Sunday, October 3, 2010

When is nothing the right answer?

I've been talking and thinking a lot about BJJ gameplans recently as try and design a plan which I can reliably train and then execute.  As I trial new ideas, refine techniques and learn from my mistakes and mis-steps I have come across a point which has puzzled me.


Is there ever a situation where the right move to do nothing?  This was prompted by a roll with Ben on Friday where he caught me in a knee-ride setup for an armbar, which as soon as I started to defend I realised was also a choke setup.  If I defended one, I'd be giving up the other.  And so I've been thinking hard about these "no-win" scenarios.  In training, it is obviously the best time to try something, make mistakes and learn from them, but what about in a competition?  Do you stall and defend and hope that you've mentally been tabulating points right?  Or do you just go for it and hope that the other person makes a mistake?  Obviously there are many different scenarios to be had, and if you were clearly in the lead then stalling would be the preferred (in terms of winning) choice.  


Assume for a moment that you find yourself in a similar "no-win" setup in competition.  You know that roughly a minute is left and you are behind on points.  Is it better to go for broke and risk it now, or wait and hope that your opponent gives you that bit of space or opportunity?
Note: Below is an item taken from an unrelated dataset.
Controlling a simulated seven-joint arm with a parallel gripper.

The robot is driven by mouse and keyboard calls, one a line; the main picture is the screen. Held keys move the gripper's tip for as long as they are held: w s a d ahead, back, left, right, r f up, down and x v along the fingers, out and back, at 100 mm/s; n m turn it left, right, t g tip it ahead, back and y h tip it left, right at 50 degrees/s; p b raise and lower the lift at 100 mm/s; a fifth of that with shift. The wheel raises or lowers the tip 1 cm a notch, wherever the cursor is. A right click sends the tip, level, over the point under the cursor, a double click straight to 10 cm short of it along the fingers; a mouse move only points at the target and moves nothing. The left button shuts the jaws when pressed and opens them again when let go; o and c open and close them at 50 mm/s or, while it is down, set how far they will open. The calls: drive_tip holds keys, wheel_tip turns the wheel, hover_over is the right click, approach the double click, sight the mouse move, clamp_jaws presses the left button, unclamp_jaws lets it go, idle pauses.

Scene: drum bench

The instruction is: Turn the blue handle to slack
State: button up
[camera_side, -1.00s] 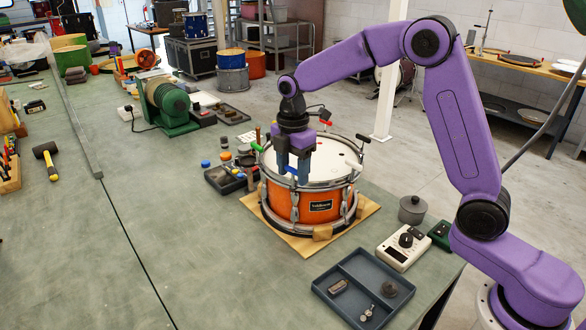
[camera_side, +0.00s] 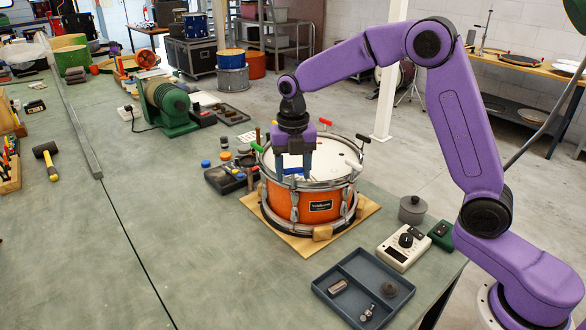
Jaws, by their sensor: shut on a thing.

During some other rolls with people I've been able to win the positional battles, but their submission awareness and defense has been great and I've not been able to even go for, let alone apply a sub.  Stalling in a controlling position is never the morally right option, but it is a great way to win a fight.  But when your opponent has such good defense that chasing a submission is putting your position and lead at risk, is it better to choose to just stall?